** Start of SOURCE DATA **

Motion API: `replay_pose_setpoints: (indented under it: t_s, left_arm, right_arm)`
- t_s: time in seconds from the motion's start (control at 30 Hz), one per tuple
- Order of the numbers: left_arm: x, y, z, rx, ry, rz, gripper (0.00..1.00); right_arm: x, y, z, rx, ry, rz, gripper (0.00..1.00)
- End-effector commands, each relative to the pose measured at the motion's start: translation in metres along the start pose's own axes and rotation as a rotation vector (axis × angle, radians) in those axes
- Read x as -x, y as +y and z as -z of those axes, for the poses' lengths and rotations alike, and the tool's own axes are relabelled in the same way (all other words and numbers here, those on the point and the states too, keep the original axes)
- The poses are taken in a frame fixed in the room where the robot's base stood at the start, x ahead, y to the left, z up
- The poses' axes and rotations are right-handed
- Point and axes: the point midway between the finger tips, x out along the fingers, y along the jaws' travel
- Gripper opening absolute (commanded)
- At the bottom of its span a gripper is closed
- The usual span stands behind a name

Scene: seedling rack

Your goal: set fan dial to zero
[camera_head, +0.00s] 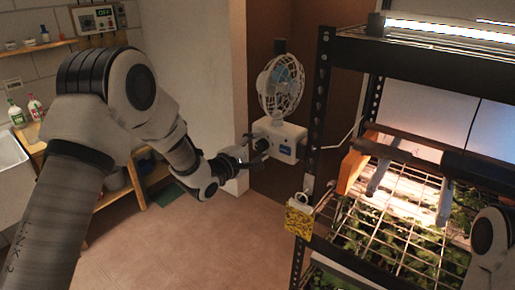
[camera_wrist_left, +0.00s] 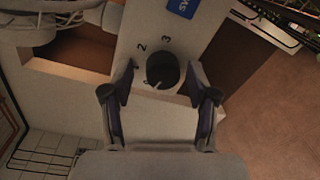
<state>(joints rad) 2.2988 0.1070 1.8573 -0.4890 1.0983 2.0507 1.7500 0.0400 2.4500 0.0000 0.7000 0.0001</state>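The white fan (camera_head: 281,88) has a round wire cage and stands on a white box base (camera_head: 283,141) fixed at the rack's left post. Its dark round dial (camera_wrist_left: 162,70) is on the base; the numbers 2 and 3 show beside it in the left wrist view. A small light mark is on the dial's near edge, but I cannot tell clearly which number it points to. My left gripper (camera_head: 250,147) is at the dial's side of the base. In the left wrist view its fingers (camera_wrist_left: 161,82) are open, one on each side of the dial, with small gaps. My right gripper is not shown.
The black rack post (camera_head: 312,135) stands just right of the fan. My right arm shows at the right edge. The floor (camera_head: 190,245) below my left gripper is clear.

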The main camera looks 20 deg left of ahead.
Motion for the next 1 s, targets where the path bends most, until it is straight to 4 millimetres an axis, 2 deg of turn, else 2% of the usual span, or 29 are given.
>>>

** End of SOURCE DATA **

AIM:
Take the lines from the one containing "- End-effector commands, each" through the final line of the listing above and print them exactly, including both ends but no pictures.

FINAL RESULT:
- End-effector commands, each relative to the pose measured at the motion's start: translation in metres along the start pose's own axes and rotation as a rotation vector (axis × angle, radians) in those axes
- Read x as -x, y as +y and z as -z of those axes, for the poses' lengths and rotations alike, and the tool's own axes are relabelled in the same way (all other words and numbers here, those on the point and the states too, keep the original axes)
- The poses are taken in a frame fixed in the room where the robot's base stood at the start, x ahead, y to the left, z up
- The poses' axes and rotations are right-handed
- Point and axes: the point midway between the finger tips, x out along the fingers, y along the jaws' travel
- Gripper opening absolute (commanded)
- At the bottom of its span a gripper is closed
- The usual span stands behind a name

Scene: seedling rack

Your goal: set fan dial to zero
[camera_head, +0.00s] 
[camera_wrist_left, +0.00s] 
<state>(joints rad) 2.2988 0.1070 1.8573 -0.4890 1.0983 2.0507 1.7500 0.0400 2.4500 0.0000 0.7000 0.0001</state>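The white fan (camera_head: 281,88) has a round wire cage and stands on a white box base (camera_head: 283,141) fixed at the rack's left post. Its dark round dial (camera_wrist_left: 162,70) is on the base; the numbers 2 and 3 show beside it in the left wrist view. A small light mark is on the dial's near edge, but I cannot tell clearly which number it points to. My left gripper (camera_head: 250,147) is at the dial's side of the base. In the left wrist view its fingers (camera_wrist_left: 161,82) are open, one on each side of the dial, with small gaps. My right gripper is not shown.
The black rack post (camera_head: 312,135) stands just right of the fan. My right arm shows at the right edge. The floor (camera_head: 190,245) below my left gripper is clear.

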The main camera looks 20 deg left of ahead.
Motion for the next 1 s, targets where the path bends most, until it is straight to 4 millimetres an axis, 2 deg of turn, else 2% of the usual span, or 29 are given.
>>>

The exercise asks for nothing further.